L’article 127 du règlement intérieur confère à l'Assemblée nationale un pouvoir fort : celui de présenter une motion de censure contre le gouvernement ou une motion de défiance contre un ministre. Il suffit qu’un tiers des députés en prennent l’initiative, et que les trois cinquièmes l’approuvent pour que le ministre concerné démissionne.
Et pourtant, malgré les nombreuses défaillances observées dans les secteurs de l’économie, de l’agriculture, de l’élevage, ou encore dans le domaine des droits humains, l’Assemblée nationale n’a jamais exercé ces pouvoirs. Aucun ministre n’a été poussé à la démission. Aucune sanction politique n’a été envisagée.
Voix critiques : regards sur l’échec de l’Assemblée nationale
Les constats sur l’inaction de l’Assemblée nationale burundaise trouvent un écho auprès de plusieurs acteurs politiques et mouvements citoyens, qui vont plus loin dans la critique. Ils dénoncent non seulement le silence, mais aussi la soumission de cette institution au pouvoir exécutif, qui l’empêche de jouer pleinement son rôle.
Un Parlement paralysé par l’exécutif : l’alerte de Frédéric Bamvuginyumvira
Frédéric Bamvuginyumvira, président de la CFOR Arusha et ancien vice-président du Burundi, tire la sonnette d’alarme sur le dysfonctionnement des institutions burundaises, en particulier l’Assemblée nationale, qu’il accuse de ne plus remplir sa mission constitutionnelle.
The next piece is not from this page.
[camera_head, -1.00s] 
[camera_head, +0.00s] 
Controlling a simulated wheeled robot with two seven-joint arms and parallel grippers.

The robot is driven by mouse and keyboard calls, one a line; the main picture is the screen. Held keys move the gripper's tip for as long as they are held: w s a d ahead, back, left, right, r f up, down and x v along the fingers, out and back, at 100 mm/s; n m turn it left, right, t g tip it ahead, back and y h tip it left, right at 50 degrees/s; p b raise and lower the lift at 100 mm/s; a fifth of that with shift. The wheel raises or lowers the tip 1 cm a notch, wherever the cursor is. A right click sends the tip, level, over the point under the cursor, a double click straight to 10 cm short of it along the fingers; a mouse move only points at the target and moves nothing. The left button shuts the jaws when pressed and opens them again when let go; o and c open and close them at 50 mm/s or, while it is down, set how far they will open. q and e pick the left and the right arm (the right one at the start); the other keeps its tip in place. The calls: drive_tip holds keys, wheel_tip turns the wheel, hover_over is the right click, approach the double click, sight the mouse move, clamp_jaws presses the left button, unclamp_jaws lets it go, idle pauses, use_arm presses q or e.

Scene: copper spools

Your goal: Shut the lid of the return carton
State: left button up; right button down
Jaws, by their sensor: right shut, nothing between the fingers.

Il déclare que ce n’est pas suffisant de convoquer un ministre ou un Premier ministre. Il explique qu’à un moment donné, ce dernier avait reconnu en pleine assemblée qu’il n’était pas capable de répondre aux questions des députés et pourtant, aucune réaction des députés pour le pousser à la démission, selon lui.
Bamvuginyumvira estime que cette inaction des députés s’explique par leur soumission aux chefs de partis politiques, dans l’espoir d’être reconduits au prochain mandat. Pour lui, le pouvoir exécutif contrôle tout, vidant ainsi de leur substance les autres institutions républicaines.
Il affirme que le Burundi est en train de descendre dans de graves difficultés.
MAP Burundi Buhire : des députés transformés en exécutants du CNDD-FDD
Le Mouvement d’action patriotique (MAP), par la voix de son porte-parole Libérât Bashirahishize, critique vivement la situation. Il affirme que les députés burundais sont des employés et fidèles du CNDD-FDD. Selon lui, ils suivent aveuglément toutes les décisions et orientations du parti au pouvoir, sans esprit critique ni souci de l’intérêt public.
Il ajoute que même face aux menaces pesant sur l’un des députés, les autres restent silencieux et passifs. Il rappelle que les rares députés qui tentent de remplir réellement leur mandat sont intimidés, menacés, voire emprisonnés, citant les cas de Fabien Banciryanino, incarcéré, et Jean Baptiste Sindayigaya, agressé et ayant échappé à un enlèvement.
Libérât Ntibashirakandi précise que celui qui ose défendre les intérêts du peuple est isolé, criminalisé, et parfois livré à la répression par ses propres collègues via la levée de son immunité parlementaire.
Le MAP affirme que tant que le CNDD-FDD reste au pouvoir, le peuple burundais ne peut rien attendre de positif de l’Assemblée nationale. Depuis l’arrivée de ce parti à la tête du pays, la situation du Burundi ne cesse de se détériorer, affirme-t-il.
Fabien Banciryanino : une Assemblée nationale sourde aux souffrances du peuple
Ancien député, Fabien Banciryanino est catégorique : le Parlement burundais trahit sa mission première, qui est le contrôle de l’action gouvernementale. Pour lui, à chaque dérive du pouvoir exécutif, les députés se réfugient dans le silence, abandonnant les citoyens à leur sort.
Il affirme sans exagération que l’Assemblée nationale n’apporte pratiquement rien aux citoyens. Elle ne représente ni ne défend le peuple.
Selon lui, ce manque d’action et de courage politique contribue à creuser un fossé entre les élus et la population, renforçant le sentiment d’abandon chez les Burundais.
La législature de 2020 prend fin dans quelques mois, et la campagne électorale pour la prochaine législature est déjà en cours.